También por ello(s) El Martiyo se permite incorporar, a Los chistes de Borges, algunos pasajes de su trabajo literario, ya fuera en cuentos, ensayos, notas, verso o prosa. La gracia de Borges es parte del aire de su maravilla.
Hay en su libro de cuentos El Aleph –cuento al que también ya recurriremos porque está lleno de sus chistes-, otro, titulado El Zahir, del que extraemos este fragmento.

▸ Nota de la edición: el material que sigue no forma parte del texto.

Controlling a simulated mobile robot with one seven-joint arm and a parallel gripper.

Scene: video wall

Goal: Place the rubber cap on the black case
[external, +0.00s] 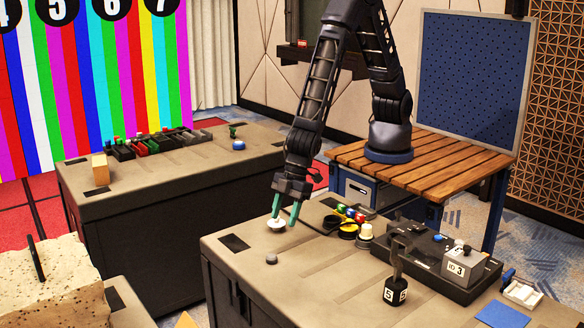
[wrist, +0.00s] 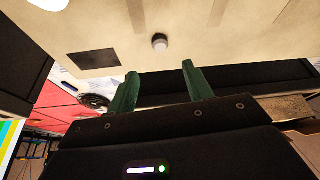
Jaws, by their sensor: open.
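A small grey round piece, which looks like the rubber cap (external: 271,259), stands on the near table top, close to its left front edge. It also shows in the wrist view (wrist: 160,42), beyond the gap between the fingers. My gripper (external: 283,221) has green fingers spread apart with nothing held, above the table and farther back than the grey piece; its fingertips also show in the wrist view (wrist: 158,69). The low black case (external: 470,290) lies at the right of the same table, with a grey box marked 3 on it.
A white disc (external: 277,225) shows at my fingertips. A cable, coloured knobs and a yellow-white piece (external: 366,231) stand between my gripper and the case. The table's front middle is clear.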

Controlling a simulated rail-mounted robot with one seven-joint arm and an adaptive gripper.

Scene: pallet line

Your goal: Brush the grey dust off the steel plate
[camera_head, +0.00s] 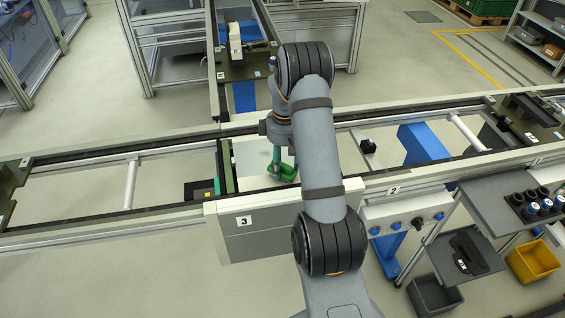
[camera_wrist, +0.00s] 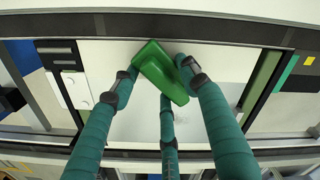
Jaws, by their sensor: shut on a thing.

"El seis de junio murió Teodelina Villar. Sus retratos, hacia 1930, obstruían las revistas mundanas; esa plétora acaso contribuyó a que la juzgaran muy linda, aunque no todas las efigies apoyaran incondicionalmente esa hipótesis. Por lo demás, Teodelina Villar se preocupaba menos de la belleza que de la perfección. Los hebreos y los chinos codificaron todas las circunstancias humanas; en la Mishnah se lee que, iniciando el crepúsculo del sábado, un sastre no debe salir a la calle con una aguja; en el Libro de los Ritos que un huésped, al recibir la primera copa, debe tomar aire grave y al recibir la segunda, un aire respetuoso y feliz. Análogo, pero más minucioso, era el rigor que se exigía Teodelina Villar. Buscaba, como el adepto de Confucio o el talmudista, la irreprochable corrección de cada acto, pero su empeño era más admirable y más duro, porque las normas de su credo no eran eternas, sino que se plegaban a los azares de París o de Hollywood. Teodelina Villar se mostraba en lugares ortodoxos, a la hora ortodoxa, con atributos ortodoxos, con desgano ortodoxo, pero el desgano, los atributos, la hora y los lugares caducaban casi inmediatamente y servirían (en boca de Teodelina Villar) para definición de lo cursi. Buscaba lo absoluto, como Flaubert, pero lo absoluto en lo momentáneo. Su vida era ejemplar y, sin embargo, la roía sin tregua una desesperación interior. Ensayaba continuas metamorfosis, como para huir de sí misma; el color de su pelo y las formas de su peinado eran famosamente inestables".